The 412(e)3 Plan purchases annuities from insurance companies that offer guarantees of 3%, 4%+ a year. With a 3% return guaranteed, the IRS allows you to use the 3% return in your calculation of the future value of the plan. With a regular Defined Benefit Plan, the amount of tax-deductible contributions the owner can make assumes a non-guaranteed return of 5%-7%. However, with a 412(e)3 Plan, the amount of tax-deductible contributions the owner can make uses a much lower 3% return. Because the interest rate is lower, in order to achieve the defined benefit, more contributions will be required, creating a higher tax deduction.
In fact, the 412(e)3 Plans allow for significantly more in tax-deductible contributions annually. For example, we mentioned what you, at 50 years old, could contribute with a regular Defined Benefit Plan in the section on Defined Benefit Plans.
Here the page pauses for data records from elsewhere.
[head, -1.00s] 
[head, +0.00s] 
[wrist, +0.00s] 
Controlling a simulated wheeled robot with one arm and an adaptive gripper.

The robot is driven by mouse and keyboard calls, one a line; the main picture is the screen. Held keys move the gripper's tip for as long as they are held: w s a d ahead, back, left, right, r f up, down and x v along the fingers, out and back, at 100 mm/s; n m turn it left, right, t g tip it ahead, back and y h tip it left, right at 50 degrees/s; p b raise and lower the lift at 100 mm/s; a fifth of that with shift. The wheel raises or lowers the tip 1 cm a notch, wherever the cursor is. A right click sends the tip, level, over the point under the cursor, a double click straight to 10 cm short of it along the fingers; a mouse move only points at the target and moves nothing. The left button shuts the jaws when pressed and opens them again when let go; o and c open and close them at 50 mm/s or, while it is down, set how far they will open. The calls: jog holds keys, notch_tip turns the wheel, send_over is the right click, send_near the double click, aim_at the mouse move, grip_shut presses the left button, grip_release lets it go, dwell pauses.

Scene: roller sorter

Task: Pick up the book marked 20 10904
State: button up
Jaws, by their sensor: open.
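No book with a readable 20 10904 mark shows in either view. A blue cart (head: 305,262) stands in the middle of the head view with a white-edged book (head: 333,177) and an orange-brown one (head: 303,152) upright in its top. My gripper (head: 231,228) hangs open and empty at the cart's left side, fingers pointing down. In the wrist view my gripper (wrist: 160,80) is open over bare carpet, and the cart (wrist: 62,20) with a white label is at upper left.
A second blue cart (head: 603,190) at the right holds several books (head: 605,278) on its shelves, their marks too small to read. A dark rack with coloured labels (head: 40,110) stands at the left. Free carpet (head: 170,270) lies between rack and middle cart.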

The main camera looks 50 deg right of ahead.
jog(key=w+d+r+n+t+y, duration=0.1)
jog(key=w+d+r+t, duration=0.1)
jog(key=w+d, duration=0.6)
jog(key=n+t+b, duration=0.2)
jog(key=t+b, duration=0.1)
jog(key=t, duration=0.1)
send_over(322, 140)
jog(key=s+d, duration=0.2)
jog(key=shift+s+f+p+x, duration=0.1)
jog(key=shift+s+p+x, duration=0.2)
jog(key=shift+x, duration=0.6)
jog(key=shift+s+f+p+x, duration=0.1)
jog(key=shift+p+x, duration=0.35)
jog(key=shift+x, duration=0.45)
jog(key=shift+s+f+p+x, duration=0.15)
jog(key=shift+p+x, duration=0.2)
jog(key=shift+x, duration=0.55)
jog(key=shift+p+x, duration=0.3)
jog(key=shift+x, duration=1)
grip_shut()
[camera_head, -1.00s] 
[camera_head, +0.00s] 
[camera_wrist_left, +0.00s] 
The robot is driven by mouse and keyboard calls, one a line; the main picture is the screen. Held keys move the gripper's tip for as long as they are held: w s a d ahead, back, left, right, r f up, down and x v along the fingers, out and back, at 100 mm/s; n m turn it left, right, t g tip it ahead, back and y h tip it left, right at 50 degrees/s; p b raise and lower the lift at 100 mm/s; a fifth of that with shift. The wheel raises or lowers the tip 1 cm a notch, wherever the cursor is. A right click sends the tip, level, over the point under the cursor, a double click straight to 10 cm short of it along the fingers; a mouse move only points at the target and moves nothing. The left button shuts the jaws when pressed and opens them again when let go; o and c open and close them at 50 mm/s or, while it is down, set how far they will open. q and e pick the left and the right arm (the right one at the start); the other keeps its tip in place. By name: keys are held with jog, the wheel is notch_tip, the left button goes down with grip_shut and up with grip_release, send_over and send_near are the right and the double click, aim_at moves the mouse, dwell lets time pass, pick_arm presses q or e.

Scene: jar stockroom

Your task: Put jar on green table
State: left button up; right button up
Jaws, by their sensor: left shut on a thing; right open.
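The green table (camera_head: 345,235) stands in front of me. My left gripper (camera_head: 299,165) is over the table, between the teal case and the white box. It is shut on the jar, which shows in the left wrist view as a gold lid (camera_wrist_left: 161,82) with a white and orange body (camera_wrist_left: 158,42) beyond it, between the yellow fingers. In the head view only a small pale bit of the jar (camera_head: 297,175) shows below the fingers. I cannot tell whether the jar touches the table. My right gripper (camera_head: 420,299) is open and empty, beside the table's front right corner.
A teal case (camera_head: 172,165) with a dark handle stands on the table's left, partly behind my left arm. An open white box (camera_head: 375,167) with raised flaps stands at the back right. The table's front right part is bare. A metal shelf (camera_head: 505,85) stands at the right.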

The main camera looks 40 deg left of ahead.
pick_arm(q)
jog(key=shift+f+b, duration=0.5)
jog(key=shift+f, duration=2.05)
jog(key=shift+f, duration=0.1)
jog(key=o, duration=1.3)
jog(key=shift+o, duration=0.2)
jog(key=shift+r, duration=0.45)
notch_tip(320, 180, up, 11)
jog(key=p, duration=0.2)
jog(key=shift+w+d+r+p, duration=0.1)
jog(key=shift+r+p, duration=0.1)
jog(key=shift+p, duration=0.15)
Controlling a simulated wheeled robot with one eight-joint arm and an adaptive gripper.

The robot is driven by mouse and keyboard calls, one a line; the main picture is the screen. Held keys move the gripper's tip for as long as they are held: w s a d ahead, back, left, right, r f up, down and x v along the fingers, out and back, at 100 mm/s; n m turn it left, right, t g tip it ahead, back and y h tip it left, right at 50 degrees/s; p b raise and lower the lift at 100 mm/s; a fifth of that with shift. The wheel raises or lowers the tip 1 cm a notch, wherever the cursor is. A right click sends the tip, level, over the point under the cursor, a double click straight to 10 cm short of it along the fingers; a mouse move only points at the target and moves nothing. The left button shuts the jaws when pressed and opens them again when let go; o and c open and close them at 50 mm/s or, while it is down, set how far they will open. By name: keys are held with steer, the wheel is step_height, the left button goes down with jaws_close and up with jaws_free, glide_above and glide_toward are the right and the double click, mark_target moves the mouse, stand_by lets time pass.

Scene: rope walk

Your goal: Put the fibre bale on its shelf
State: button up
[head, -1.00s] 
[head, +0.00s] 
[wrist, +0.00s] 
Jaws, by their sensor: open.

In that situation, you could deduct $125,000. With a 412(e)3 Plan you could make substantially larger tax-deductible contributions ($190,000 a year or more) into a 412(e)3 Plan annually.
Note that your annuities most likely will make more than the 2-3% guaranteed return. But the amount of your contributions is based upon the guaranteed amount. These plans have pumped new life into Defined Benefit Plans, but you must be careful. The IRS has already commented on abuses of 412(e)3 Plans, so you should have an experienced advisor to guide you through these and other treacherous waters in retirement planning.